Reproduce only the lines from the one containing "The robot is" through the one containing "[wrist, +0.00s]", exactly as written and with both ends included.
--- begin SUPPLIED DATA ---
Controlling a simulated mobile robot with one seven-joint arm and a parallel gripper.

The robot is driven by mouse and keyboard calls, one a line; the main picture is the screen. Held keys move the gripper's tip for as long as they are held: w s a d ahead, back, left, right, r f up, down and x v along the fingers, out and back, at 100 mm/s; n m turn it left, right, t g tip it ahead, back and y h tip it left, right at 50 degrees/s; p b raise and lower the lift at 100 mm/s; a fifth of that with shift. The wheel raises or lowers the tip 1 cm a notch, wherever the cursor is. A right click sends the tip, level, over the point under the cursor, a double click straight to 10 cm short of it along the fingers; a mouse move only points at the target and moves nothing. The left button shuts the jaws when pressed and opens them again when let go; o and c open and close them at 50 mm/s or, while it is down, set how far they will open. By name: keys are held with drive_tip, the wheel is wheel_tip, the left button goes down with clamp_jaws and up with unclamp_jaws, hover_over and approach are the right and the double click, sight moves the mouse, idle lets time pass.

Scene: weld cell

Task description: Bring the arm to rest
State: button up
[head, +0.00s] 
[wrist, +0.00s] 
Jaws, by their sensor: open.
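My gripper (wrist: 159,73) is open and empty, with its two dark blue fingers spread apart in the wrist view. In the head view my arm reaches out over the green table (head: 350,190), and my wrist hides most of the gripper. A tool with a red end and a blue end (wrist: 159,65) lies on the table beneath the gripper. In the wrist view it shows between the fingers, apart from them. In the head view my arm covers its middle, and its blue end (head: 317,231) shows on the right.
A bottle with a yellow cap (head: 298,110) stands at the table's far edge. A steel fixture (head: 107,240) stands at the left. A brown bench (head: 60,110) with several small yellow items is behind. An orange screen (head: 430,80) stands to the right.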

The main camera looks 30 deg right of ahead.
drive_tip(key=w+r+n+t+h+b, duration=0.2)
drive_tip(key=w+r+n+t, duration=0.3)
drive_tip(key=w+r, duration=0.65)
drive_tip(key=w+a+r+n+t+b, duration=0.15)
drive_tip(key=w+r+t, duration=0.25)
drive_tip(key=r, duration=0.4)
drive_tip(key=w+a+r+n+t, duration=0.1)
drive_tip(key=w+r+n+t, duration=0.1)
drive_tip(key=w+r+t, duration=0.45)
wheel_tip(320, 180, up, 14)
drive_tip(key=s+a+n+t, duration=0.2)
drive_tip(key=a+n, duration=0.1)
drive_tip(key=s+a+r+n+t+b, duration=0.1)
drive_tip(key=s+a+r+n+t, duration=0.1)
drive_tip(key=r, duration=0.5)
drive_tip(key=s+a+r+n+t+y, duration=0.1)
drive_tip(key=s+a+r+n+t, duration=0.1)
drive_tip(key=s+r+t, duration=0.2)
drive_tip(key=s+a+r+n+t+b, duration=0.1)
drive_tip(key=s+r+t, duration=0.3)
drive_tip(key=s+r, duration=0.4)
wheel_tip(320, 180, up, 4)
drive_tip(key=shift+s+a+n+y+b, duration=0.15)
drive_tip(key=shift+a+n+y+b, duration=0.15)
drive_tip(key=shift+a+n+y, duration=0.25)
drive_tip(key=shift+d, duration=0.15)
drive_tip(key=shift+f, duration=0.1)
--- end SUPPLIED DATA ---
REPLY TO THE TASK:
The robot is driven by mouse and keyboard calls, one a line; the main picture is the screen. Held keys move the gripper's tip for as long as they are held: w s a d ahead, back, left, right, r f up, down and x v along the fingers, out and back, at 100 mm/s; n m turn it left, right, t g tip it ahead, back and y h tip it left, right at 50 degrees/s; p b raise and lower the lift at 100 mm/s; a fifth of that with shift. The wheel raises or lowers the tip 1 cm a notch, wherever the cursor is. A right click sends the tip, level, over the point under the cursor, a double click straight to 10 cm short of it along the fingers; a mouse move only points at the target and moves nothing. The left button shuts the jaws when pressed and opens them again when let go; o and c open and close them at 50 mm/s or, while it is down, set how far they will open. By name: keys are held with drive_tip, the wheel is wheel_tip, the left button goes down with clamp_jaws and up with unclamp_jaws, hover_over and approach are the right and the double click, sight moves the mouse, idle lets time pass.

Scene: weld cell

Task description: Bring the arm to rest
State: button up
[head, +0.00s] 
[wrist, +0.00s] 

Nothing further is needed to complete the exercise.